Phlogiston theory was predictively successful in its era. Caloric theory correctly predicted heat-flow phenomena. The luminiferous ether supported successful wave-optics predictions. All three were later abandoned with ontological overhaul. An instrumentalist uses these examples to argue:
AScientists should invest more effort in getting the underlying ontology right before committing to a theory
BThe history of science shows that science is not making progress — it is just changing fashions
CSince past successful theories had radically mistaken ontologies, claiming our current theories accurately describe unobservable reality is unwarranted — what theories should be judged on is empirical adequacy, not truth
DThese failures prove that scientific realism is self-contradictory
This is the pessimistic meta-induction, the instrumentalist's sharpest argument against realism. The logic: (1) past successful theories were ontologically wrong; (2) current theories are no different in kind from past theories; (3) therefore we have inductive reason to expect current theories are also ontologically wrong.
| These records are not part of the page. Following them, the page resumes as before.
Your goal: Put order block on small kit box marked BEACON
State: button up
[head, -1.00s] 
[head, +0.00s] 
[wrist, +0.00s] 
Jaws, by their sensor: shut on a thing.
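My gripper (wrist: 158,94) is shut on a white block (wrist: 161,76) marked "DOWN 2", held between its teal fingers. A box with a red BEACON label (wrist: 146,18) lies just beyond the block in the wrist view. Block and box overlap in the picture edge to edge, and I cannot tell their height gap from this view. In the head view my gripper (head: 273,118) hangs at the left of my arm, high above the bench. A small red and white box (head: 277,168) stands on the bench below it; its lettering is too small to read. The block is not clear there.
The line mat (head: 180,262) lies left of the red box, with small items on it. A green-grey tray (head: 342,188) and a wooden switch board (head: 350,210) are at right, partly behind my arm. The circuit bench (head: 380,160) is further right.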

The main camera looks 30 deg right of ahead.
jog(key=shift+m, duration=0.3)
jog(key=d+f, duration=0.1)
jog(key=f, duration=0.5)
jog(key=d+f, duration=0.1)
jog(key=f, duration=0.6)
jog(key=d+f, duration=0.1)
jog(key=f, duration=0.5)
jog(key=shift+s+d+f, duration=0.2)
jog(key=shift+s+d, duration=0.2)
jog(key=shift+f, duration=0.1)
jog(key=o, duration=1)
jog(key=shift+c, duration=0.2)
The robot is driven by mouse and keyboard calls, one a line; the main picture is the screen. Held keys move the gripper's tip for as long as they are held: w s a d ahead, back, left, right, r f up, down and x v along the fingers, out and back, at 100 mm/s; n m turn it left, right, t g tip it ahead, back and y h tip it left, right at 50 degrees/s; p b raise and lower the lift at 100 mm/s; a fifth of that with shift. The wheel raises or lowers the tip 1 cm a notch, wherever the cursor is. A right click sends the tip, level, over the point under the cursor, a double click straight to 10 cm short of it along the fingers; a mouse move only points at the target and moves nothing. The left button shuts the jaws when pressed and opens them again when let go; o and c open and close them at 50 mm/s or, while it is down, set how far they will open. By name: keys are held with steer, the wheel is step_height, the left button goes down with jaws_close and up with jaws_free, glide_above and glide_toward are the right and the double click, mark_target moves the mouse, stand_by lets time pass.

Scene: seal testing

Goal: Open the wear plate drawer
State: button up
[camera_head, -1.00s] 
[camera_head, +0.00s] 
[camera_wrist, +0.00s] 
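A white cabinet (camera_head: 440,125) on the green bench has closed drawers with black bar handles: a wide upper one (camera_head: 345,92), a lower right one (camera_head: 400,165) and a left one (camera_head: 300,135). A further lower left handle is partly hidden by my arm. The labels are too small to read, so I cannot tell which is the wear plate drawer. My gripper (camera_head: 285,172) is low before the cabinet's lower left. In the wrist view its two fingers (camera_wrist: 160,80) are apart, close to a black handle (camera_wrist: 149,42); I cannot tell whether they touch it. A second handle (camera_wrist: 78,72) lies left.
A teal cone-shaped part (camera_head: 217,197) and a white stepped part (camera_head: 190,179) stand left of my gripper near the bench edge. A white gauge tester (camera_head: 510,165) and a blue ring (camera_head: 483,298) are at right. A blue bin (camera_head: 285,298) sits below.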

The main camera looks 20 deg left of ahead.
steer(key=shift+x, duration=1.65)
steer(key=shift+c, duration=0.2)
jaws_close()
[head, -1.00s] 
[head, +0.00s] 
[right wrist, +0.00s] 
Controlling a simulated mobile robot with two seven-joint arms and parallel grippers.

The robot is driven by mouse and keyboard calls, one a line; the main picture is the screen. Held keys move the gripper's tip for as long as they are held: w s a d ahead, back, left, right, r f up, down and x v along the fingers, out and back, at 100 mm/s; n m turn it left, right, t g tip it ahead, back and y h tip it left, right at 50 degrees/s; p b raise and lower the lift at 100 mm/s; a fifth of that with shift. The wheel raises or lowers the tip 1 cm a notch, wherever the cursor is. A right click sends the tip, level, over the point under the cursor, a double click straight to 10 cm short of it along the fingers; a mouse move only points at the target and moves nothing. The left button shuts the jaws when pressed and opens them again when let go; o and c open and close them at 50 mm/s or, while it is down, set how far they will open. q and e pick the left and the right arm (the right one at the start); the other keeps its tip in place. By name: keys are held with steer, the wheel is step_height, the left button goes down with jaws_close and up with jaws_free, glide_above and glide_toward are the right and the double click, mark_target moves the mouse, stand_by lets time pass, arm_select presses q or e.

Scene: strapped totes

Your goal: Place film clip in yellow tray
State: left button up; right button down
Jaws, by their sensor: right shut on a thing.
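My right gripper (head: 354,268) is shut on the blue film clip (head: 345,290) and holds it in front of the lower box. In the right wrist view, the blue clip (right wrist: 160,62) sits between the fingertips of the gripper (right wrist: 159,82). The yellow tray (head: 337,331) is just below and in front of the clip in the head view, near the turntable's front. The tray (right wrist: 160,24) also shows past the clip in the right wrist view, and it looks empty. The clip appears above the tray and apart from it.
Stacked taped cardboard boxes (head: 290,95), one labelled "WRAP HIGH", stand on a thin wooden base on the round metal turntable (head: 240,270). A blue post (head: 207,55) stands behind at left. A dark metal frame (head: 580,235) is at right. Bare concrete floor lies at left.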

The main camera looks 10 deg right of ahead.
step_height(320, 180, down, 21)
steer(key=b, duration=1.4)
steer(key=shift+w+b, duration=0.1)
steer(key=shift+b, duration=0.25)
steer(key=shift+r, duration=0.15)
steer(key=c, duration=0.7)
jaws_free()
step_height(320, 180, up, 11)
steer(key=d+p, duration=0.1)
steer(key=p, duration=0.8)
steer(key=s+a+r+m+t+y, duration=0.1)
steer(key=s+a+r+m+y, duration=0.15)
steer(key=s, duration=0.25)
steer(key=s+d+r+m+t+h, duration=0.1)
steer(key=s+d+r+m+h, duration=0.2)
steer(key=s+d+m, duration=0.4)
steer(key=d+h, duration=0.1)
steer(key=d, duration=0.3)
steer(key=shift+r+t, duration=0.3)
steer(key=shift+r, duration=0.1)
Instrumentalism sidesteps this problem entirely by never having claimed theories describe hidden reality in the first place — if theories are just instruments for saving the phenomena, ontological revision is costless. Option A is a realist response (try harder at ontology); option D is a non-sequitur.
Question 2 Multiple Choice
A realist and an instrumentalist both accept that quantum electrodynamics (QED) makes extraordinarily accurate predictions. What do they fundamentally disagree about?
AWhether QED's predictions can be experimentally verified
BWhether QED is mathematically self-consistent
CWhether we are justified in believing that the theoretical entities in QED — electrons, photons, virtual particles — actually exist as the theory describes, or whether we should treat them purely as calculational devices
DWhether QED is more accurate than competing theories
The realist-instrumentalist debate is not about predictive accuracy or experimental confirmation — both sides agree QED works astonishingly well. The disagreement is about what that success *means*. The realist says: QED works because it is approximately true; electrons really exist. The instrumentalist says: we should not believe the parts about unobservables (electrons, virtual particles) just because the observable predictions work — those parts are useful fictions. Van Fraassen's constructive empiricism articulates this precisely: accept that theories *may* be true, but only commit to their observable consequences.
Question 3 True / False
Instrumentalism successfully avoids the embarrassment of the pessimistic meta-induction by never having claimed that successful theories truly describe unobservable reality.
TTrue
FFalse
Answer: True
This is exactly the instrumentalist's strategic advantage. The pessimistic meta-induction is damaging to the realist who invests in the truth of theoretical claims about unobservables: if the theory turns out to be false, the realist's epistemic commitment was misplaced. The instrumentalist never makes that commitment in the first place — the theory is an instrument for predicting observations, not a description of hidden reality. So when phlogiston is replaced by oxygen chemistry, the instrumentalist simply notes that a better instrument has been found, without any embarrassment about past ontological beliefs.
Question 4 True / False
Instrumentalism has no difficulty explaining why theories that make no claims about reality nonetheless predict observations so reliably across wildly different experimental contexts.
TTrue
FFalse
Answer: False
This is instrumentalism's most serious vulnerability. The realist's explanation of theoretical success is simple and natural: theories work because they are approximately true about the unobservable structures that generate the phenomena. The instrumentalist must explain why a tool that doesn't describe reality happens to work so well — not just in one experimental context, but across enormously diverse situations. The 'no miracles' argument (Putnam) presses this: it would be miraculous if theories consistently succeeded without being approximately true. Instrumentalists either deny the question (pragmatic success is all that matters) or retreat to van Fraassen's more nuanced position, but neither response is fully satisfying.
Question 5 Short Answer
Explain the pessimistic meta-induction and why it motivates instrumentalism. What does the instrumentalist give up in exchange for avoiding this problem?
Think about your answer, then reveal below.
Model answer: The pessimistic meta-induction is an inductive argument from the history of science: every major scientific theory that has been abandoned was once predictively successful, yet had a fundamentally mistaken ontology (phlogiston, caloric, luminiferous ether, Ptolemaic epicycles). Since our current theories are no different in kind, we have inductive reason to expect they too have mistaken ontologies. Instrumentalism avoids this by rejecting the claim that theories describe unobservable reality at all — theories are instruments for prediction, so ontological revision is never an epistemic failure. What is given up: the idea that science explains the world by revealing its underlying structure. Instrumentalism also struggles to explain why theories work so well if they don't describe reality.
The meta-induction is called 'pessimistic' because it counsels pessimism about scientific ontology specifically — not about scientific progress in prediction or technology. Instrumentalism escapes the argument cheaply but pays a real cost in explanatory power: the realist can say 'theories work because they're true,' while the instrumentalist must either dodge the 'why does it work?' question or give a weaker answer about empirical adequacy.